First Lady Michelle Obama’s keynote at SXSW brought an all-star panel together for a broad discussion of music, activism, and diversity, one that also gave her a chance to encourage men in positions of power to bring other voices into the discussion. Obama was joined onstage by Missy Elliott, veteran songwriter Diane Warren, actress Sophia Bush, and moderator Queen Latifah. Their conversation focused on Obama's Let Girls Learn initiative, an effort to raise enrollment rates for adolescent girls around the world, but the topic wasn't restrictive by any means. Obama sang a little Boyz II Men; she sang the praises of Stevie Wonder's Talking Book and Songs in the Key of Life; she offered advice to would-be feminist allies. And if you were wondering, she's definitely not running for president.
After a brief introduction and a performance by the young YouTube stars Chloe and Halle Bailey, Latifah opened the panel by asking the guests what instigated their passion for activism. For Latifah, it was seeing her friends, family, and community decimated by the twin horrors of AIDS and crack in the '80s; for Missy, it was watching her mother escape an abusive relationship.
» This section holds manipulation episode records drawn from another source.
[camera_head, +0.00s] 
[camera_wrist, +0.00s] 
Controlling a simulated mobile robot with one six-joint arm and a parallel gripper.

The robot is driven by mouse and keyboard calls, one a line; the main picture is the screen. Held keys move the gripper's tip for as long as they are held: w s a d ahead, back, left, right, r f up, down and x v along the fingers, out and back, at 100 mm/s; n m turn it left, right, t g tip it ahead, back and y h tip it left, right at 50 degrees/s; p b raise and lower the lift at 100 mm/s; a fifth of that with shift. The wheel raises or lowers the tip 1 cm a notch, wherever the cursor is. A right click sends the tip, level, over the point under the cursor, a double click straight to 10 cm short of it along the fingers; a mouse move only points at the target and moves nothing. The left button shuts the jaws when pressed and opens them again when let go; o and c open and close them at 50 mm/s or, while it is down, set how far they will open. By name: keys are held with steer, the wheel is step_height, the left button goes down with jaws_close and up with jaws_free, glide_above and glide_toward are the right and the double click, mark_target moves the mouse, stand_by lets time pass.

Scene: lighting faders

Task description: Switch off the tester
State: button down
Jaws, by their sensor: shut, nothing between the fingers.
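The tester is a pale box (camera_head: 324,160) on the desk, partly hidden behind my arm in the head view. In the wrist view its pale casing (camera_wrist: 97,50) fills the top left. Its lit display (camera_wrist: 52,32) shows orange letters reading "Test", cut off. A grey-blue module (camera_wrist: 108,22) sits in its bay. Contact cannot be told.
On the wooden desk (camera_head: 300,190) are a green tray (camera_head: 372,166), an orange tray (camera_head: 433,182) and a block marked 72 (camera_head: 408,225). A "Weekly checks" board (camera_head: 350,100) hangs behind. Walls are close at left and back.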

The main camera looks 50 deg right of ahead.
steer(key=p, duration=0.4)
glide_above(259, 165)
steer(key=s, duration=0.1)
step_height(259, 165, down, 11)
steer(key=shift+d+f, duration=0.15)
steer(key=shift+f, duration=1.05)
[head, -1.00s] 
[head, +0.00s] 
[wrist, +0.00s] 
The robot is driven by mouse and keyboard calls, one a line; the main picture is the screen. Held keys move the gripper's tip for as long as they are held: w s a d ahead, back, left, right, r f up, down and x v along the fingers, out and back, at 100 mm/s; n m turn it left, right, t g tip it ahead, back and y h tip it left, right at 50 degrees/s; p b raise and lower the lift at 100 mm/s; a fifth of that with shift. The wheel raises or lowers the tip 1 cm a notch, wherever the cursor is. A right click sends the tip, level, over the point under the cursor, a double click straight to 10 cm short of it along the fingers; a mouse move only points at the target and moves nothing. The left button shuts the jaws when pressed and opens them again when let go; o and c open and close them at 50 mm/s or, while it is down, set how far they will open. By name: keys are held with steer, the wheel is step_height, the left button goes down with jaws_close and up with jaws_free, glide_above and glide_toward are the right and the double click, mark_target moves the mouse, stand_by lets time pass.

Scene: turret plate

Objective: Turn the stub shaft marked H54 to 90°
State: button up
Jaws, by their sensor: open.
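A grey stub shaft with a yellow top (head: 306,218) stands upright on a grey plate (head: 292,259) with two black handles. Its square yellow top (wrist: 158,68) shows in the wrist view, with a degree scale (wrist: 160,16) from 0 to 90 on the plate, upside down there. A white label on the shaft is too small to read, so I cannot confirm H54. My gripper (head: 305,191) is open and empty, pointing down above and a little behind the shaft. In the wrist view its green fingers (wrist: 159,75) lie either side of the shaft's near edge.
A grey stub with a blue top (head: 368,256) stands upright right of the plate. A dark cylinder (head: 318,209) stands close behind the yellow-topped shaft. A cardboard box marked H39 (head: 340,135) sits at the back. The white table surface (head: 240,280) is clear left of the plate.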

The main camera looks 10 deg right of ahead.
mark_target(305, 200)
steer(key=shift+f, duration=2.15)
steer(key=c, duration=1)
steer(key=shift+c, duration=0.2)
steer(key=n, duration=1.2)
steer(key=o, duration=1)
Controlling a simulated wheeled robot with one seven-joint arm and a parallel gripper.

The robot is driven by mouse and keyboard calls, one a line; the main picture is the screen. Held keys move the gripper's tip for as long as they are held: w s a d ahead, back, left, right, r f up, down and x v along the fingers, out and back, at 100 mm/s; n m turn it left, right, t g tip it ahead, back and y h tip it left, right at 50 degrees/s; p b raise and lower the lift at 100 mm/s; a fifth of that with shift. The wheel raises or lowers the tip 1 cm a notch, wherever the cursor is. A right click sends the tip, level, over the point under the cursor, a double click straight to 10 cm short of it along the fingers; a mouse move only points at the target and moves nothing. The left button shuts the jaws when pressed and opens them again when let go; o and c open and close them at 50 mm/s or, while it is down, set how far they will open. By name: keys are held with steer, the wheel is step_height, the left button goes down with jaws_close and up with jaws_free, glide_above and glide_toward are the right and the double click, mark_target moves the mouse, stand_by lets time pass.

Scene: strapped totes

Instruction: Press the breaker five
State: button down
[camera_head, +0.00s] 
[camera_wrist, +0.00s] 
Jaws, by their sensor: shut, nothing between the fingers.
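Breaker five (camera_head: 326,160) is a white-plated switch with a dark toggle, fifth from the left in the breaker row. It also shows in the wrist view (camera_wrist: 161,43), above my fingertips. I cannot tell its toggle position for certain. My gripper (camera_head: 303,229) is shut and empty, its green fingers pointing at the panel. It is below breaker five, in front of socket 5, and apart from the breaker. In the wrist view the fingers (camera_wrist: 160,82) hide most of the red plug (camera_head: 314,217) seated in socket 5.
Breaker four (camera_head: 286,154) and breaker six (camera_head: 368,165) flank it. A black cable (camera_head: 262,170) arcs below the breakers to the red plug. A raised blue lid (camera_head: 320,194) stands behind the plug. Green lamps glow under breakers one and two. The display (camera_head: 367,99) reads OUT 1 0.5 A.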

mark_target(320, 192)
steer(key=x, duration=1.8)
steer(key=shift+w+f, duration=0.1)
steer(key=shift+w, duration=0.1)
Obama said she was motivated by the people who doubted her ability to succeed. "Growing up as a black girl on the south side of Chicago, as I was trying to make my way and do good in school, there were always people telling me what I couldn't do," said Obama. "My reaction was to prove the doubters wrong."
"There are a lot of men-only tables in this country"
She also referenced the stories of Malala Yousafzai and the schoolgirls kidnapped by Boko Haram, all of whom were targeted because of their attempts to receive an education. "Grown men are trying to snuff out the aspirations of little girls," said Obama. "All of these stories generate the anger and the sense of unfairness that makes you want to move ... I'm trying to carry that spirit over to these 62 million girls." To hear Obama tell it, interests in music and in activism are analogous because they spring from the same kind of passion.
The panel was at its most engrossing when someone asked how men can serve as better allies for women around the world — a question that earned a sharp, lengthy response from Obama:
When you have a seat at the table and you have access to power, the question you can ask yourself is, "Is there diversity around the table? Are there voices and opinions that don't sound like yours?" We reach better answers when we have a broad array of voices... we're better able to empathize. If you're a man at the table and you look around and there are only men at the table, you should ask yourself, "How can I do better?" There are a lot of men-only tables in this country, and around the world... We need you, men. Get it together."
When someone asked if she would run for President someday, Obama used the question to emphasize the good people can do without the force of higher office. "There are so many ways to impact the world," said Obama. "You don't have to be the president of the United States to do wonderful, marvelous things, and I'm not slowing down anytime soon." Her panel may not have been rich in pure music nerdery, but it made for the perfect transition between the SXSW's ideas-heavy first half and its more music-focused back end.